Yesterday, US District Judge Margo Brodie had instructed Leissner to surrender the assets as part of his earlier guilty plea to foreign bribery and money-laundering charges related to the 1Malaysia Development Berhad (1MDB) scandal, Bloomberg reported.

Leissner has been free on a US$20 million bail since his arrest in June 2018. He pleaded guilty in August 2018 and was the government’s star witness against his former Goldman colleague Roger Ng.

The forfeiture order comes the same day the government issued a recommendation for Ng, where he was ordered by Brodie to forfeit US$35.1 million.

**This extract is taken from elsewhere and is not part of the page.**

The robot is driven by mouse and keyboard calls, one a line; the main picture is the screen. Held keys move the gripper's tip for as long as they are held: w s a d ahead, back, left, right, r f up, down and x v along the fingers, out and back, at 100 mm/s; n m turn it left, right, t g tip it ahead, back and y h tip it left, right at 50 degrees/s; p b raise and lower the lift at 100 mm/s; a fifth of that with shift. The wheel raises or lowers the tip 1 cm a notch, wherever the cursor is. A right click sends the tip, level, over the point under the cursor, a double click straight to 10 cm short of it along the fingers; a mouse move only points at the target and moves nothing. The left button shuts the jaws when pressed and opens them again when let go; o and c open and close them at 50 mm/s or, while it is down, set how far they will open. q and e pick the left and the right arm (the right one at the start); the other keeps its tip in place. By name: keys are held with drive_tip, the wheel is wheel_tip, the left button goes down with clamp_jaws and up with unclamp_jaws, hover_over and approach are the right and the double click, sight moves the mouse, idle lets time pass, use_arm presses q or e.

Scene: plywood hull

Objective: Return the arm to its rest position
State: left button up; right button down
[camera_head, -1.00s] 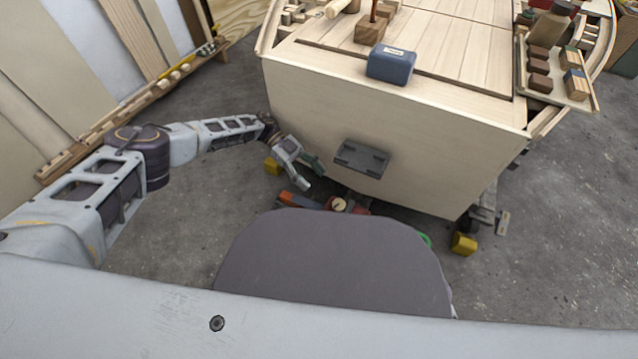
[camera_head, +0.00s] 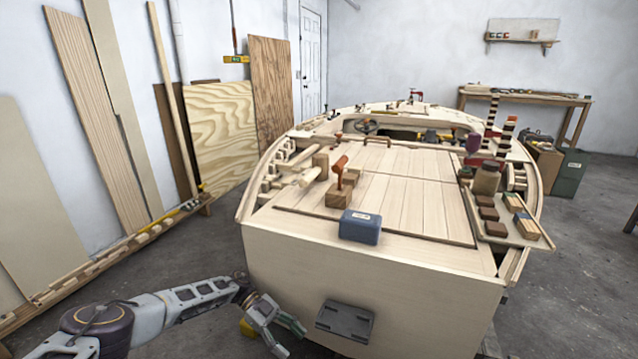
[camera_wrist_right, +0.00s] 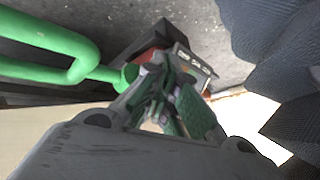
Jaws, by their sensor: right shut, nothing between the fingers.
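My left arm reaches in from the left in the head view. Its gripper (camera_head: 285,336) hangs beside the hull's flat plywood end panel (camera_head: 400,292), left of a dark plate on it. Its fingers are spread and nothing shows between them. My right arm is out of the head view. In the right wrist view my right gripper (camera_wrist_right: 172,92) is shut and empty, with green pads on its fingers. Behind it are a green looped tube or handle (camera_wrist_right: 45,45) and a dark object with a red part.
The deck carries a blue box (camera_head: 360,227), wooden blocks with a red-handled tool (camera_head: 340,172), and a tray (camera_head: 512,235) of blocks and a jar. The dark plate (camera_head: 345,320) is on the end panel. Boards lean on the left wall.

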The report said that Leissner’s lawyer Henry Mazurek declined to comment on the judge's decision while Ng’s lawyer Marc Agnifilo did not return a call for comments.

The US said that both Goldman’s former Southeast Asia head Leissner and Ng conspired with financier Low Taek Jho to bribe officials in Malaysia and Abu Dhabi to facilitate bond deals.

Low, better know as Jho Low, is the alleged mastermind of the sprawling fraud scheme.

Ng, 51, the only Goldman employee to go to trial over the multibillion-dollar looting, was convicted by a federal jury in April of three felony counts, including conspiring to violate US anti-bribery laws and conspiring to launder money.

Ng is scheduled to be sentenced on March 9.

Ownership of the Celsius shares remains in dispute as Ng sued Leissner in New York state court in November, alleging his ex-boss cheated him out of an investment worth at least US$130 million.

Ng alleged that Leissner took his original US$1.25 million investment in Celsius and claims it has since grown in value enormously. That case is still pending.

Brodie said Celsius shares were being held at a JPMorgan Chase & Co account in the name of Leissner’s former wife, Kimora Lee Simmons.

The judge said anyone who asserts a legal interest in the Celsius shares may file a petition with the court. Low stole US$1.42 billion from three bond transactions that Goldman arranged for 1MDB, according to a forensic accountant with the Federal Bureau of Investigation who testified at Ng’s trial.

The US said evidence showed Ng collected US$35.1 million in the fraud while Leissner received US$73.4 million. Low remains a fugitive.

US said that the former Malaysian prime minister Datuk Seri Najib Razak reaped US$756 million of the US$6.5 billion raised in the bond offerings, while his stepson, Riza Aziz, pocketed US$238 million.

Quoting the prosecutor, the report said that Aziz used at least US$60 million of his 1MDB money to produce The Wolf of Wall Street.

Leissner testified at the trial that, as part of his guilty plea, he had agreed to surrender a stake in Celsius he estimated was now worth about US$200 million and had previously posted US$3.25 million shares in Celsius as collateral to secure his bond.

During his time on the witness stand he admitted to faking divorce documents, creating phony email accounts, marrying multiple women at the same time and keeping money that wasn’t his.